#### The problem
Wherever the string "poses" appears in a line, extract that line.

#### Supplied data

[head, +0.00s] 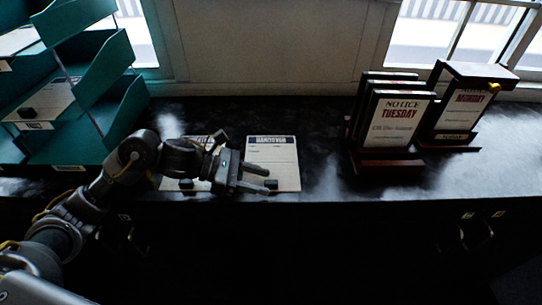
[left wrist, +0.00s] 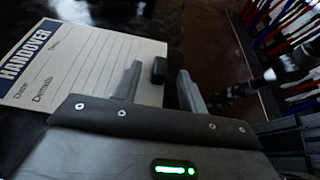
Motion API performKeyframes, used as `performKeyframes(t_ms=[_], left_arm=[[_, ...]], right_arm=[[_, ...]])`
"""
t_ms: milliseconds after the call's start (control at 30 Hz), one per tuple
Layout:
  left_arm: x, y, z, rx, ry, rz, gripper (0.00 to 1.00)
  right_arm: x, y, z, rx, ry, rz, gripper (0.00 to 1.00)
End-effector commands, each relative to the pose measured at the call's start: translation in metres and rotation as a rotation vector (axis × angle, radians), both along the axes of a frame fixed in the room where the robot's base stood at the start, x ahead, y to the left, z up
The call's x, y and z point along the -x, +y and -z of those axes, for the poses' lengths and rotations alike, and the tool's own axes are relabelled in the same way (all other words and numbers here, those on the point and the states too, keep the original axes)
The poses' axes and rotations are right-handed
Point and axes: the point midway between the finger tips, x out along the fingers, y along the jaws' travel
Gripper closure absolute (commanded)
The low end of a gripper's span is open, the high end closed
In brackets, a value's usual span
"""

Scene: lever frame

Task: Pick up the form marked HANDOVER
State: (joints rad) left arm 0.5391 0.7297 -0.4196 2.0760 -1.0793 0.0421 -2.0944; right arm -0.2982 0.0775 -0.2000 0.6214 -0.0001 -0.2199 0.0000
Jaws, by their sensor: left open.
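The form marked HANDOVER (head: 285,158) is a cream sheet with a dark blue heading, lying flat on the dark counter. In the left wrist view the form (left wrist: 85,60) shows its heading and ruled lines. A small black block (left wrist: 158,70) sits at its front edge. My left gripper (head: 270,178) is open over the form's front part, fingers pointing right. In the left wrist view the fingers (left wrist: 160,74) stand apart, with the block showing between them; I cannot tell if they touch it. My right gripper is not in view.
Another form (head: 172,183) lies left of it, partly hidden by my arm, with a black block (head: 186,184). Teal trays (head: 120,110) stand at the left. Notice frames marked TUESDAY (head: 398,120) and MONDAY (head: 462,105) stand at the right. The counter's front edge is close.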

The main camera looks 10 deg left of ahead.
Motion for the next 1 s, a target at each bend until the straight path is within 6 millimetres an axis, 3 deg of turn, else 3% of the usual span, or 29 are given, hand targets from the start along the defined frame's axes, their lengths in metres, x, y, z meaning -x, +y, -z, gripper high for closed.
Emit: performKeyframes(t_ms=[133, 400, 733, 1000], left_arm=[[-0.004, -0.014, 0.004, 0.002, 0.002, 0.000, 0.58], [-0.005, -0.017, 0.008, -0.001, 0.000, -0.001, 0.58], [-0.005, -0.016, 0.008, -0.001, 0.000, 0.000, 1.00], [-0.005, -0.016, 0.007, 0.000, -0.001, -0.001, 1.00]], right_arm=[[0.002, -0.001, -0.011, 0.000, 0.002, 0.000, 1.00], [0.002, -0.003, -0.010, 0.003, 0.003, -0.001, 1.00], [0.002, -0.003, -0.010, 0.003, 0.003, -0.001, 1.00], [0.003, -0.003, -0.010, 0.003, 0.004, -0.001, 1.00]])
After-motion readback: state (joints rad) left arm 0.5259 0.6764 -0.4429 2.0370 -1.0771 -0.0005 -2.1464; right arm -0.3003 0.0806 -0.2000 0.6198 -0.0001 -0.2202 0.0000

#### Final result
The call's x, y and z point along the -x, +y and -z of those axes, for the poses' lengths and rotations alike, and the tool's own axes are relabelled in the same way (all other words and numbers here, those on the point and the states too, keep the original axes)
The poses' axes and rotations are right-handed

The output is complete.